Inverse scattering transform of the general coupled Hirota system with nonzero boundary conditions

TL;DR

This paper develops a comprehensive inverse scattering transform for the general coupled Hirota system with nonzero boundary conditions, enabling the analysis of complex soliton solutions including breathers and solitons relevant to nonlinear wave phenomena.

Contribution

It introduces a rigorous inverse scattering framework for the coupled Hirota system with nonzero boundaries, including a Riemann-Hilbert problem formulation and soliton solution analysis.

Findings

Derived explicit soliton solutions including Akhmediev breathers and Kuznetsov-Ma solitons.

Analyzed the properties and symmetries of the scattering data and eigenfunctions.

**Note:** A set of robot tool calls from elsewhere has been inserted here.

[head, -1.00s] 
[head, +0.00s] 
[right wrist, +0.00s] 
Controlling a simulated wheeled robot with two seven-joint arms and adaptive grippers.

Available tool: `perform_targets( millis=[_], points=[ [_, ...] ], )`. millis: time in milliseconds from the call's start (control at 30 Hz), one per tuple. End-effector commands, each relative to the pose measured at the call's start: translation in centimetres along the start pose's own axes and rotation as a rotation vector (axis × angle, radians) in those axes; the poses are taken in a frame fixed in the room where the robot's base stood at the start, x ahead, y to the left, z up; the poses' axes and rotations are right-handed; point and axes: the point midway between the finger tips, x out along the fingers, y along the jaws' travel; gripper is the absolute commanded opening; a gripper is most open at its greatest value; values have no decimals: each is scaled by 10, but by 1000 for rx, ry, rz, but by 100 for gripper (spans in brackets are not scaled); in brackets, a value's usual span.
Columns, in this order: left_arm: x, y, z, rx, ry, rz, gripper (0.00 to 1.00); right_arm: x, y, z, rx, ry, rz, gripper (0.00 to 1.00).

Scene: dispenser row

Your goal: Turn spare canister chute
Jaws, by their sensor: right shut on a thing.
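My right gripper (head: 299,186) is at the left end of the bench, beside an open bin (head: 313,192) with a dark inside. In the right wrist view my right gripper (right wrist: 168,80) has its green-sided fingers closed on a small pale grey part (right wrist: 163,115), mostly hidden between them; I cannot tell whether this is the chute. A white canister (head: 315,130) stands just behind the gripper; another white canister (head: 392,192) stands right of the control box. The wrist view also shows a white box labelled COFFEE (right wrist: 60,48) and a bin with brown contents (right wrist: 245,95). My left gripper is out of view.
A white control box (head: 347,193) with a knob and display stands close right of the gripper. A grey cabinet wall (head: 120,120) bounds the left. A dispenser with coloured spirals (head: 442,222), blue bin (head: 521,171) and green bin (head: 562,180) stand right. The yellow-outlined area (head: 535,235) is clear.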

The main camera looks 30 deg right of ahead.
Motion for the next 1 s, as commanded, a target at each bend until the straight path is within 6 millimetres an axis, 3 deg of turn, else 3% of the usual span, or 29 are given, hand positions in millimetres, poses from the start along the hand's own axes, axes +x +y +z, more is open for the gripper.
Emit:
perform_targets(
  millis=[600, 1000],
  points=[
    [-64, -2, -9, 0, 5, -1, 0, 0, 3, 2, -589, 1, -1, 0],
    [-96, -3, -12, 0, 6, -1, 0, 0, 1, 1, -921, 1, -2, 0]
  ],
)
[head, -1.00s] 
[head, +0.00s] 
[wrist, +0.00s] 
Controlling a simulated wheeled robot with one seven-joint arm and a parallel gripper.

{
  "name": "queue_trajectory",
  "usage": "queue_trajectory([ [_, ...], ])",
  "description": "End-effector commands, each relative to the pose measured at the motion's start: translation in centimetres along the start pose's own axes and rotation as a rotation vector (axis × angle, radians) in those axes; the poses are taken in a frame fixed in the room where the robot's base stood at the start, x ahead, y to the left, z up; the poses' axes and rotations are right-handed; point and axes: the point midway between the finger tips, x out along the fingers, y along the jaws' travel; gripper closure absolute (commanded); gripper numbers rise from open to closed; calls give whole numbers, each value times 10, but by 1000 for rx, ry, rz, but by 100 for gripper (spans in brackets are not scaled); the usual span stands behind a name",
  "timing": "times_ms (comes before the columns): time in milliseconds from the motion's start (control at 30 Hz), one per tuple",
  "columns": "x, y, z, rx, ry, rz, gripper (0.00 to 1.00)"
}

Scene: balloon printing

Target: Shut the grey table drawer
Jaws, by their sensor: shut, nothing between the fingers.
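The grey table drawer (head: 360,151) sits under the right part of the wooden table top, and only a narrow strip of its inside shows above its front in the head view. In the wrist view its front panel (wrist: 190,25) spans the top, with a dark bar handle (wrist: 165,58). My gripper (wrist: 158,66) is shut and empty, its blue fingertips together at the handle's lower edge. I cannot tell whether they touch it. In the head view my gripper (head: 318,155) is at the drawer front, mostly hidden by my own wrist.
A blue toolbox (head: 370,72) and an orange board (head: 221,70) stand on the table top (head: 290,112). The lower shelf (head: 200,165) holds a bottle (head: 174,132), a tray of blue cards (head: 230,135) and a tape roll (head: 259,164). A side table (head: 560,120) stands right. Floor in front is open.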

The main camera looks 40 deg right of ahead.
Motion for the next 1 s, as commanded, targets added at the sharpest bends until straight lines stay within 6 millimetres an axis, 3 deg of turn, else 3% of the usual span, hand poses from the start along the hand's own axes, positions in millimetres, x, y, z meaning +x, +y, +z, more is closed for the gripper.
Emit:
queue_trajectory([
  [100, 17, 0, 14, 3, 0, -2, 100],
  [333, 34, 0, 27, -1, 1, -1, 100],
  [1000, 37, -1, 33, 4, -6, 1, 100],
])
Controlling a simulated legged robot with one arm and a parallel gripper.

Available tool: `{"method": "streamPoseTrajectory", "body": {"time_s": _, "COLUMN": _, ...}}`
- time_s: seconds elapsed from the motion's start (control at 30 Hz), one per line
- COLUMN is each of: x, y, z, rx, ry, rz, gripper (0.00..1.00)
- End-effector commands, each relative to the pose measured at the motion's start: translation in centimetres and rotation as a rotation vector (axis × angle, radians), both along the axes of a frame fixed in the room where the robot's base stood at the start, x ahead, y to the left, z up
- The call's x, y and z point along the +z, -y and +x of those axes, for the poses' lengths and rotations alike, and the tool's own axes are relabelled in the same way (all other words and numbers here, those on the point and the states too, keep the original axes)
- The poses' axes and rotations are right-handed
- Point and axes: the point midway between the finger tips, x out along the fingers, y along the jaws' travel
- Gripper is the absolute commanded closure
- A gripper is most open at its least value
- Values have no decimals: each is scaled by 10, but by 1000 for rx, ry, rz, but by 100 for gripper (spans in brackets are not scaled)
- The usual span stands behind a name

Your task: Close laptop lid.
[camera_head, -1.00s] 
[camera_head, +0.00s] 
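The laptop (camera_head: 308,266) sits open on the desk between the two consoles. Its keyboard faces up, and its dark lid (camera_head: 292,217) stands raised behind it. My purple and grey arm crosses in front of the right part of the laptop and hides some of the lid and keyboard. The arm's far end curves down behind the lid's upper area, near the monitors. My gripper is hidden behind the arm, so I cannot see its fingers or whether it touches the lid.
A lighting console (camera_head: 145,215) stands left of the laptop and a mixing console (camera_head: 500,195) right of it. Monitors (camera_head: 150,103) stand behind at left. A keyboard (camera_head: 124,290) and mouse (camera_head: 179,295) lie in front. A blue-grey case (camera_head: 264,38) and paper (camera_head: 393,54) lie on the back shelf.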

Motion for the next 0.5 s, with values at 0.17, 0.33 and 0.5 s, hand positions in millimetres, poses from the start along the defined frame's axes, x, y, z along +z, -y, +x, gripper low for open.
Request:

Graphically discussed the characteristics of solutions in the self-focusing case.

Abstract

The initial value problem for the general coupled Hirota system with nonzero boundary conditions at infinity is solved by reporting a rigorous theory of the inverse scattering transform. With the help of a suitable uniformization variable, both the inverse and the direct problems are analyzed which allows us to develop the inverse scattering transform on the complex $z$-plane. Firstly, analyticity of the scattering eigenfunctions and scattering data, properties of the discrete spectrum, symmetries, and asymptotics are discussed in detail. Moreover, the inverse problem is posed as a Riemann-Hilbert problem for the eigenfunctions, and the reconstruction formula of the potential in terms of eigenfunctions and scattering data is presented. Finally, the main characteristics of these obtained soliton solutions are graphically discussed in the $2\times2$ self-focusing case. This family of solutions contains novel Akhmediev breather and Kuznetsov-Ma soliton. These results would be of much importance in understanding and enriching breather wave phenomena arising in nonlinear and complex systems, especially in Bose-Einstein condensates.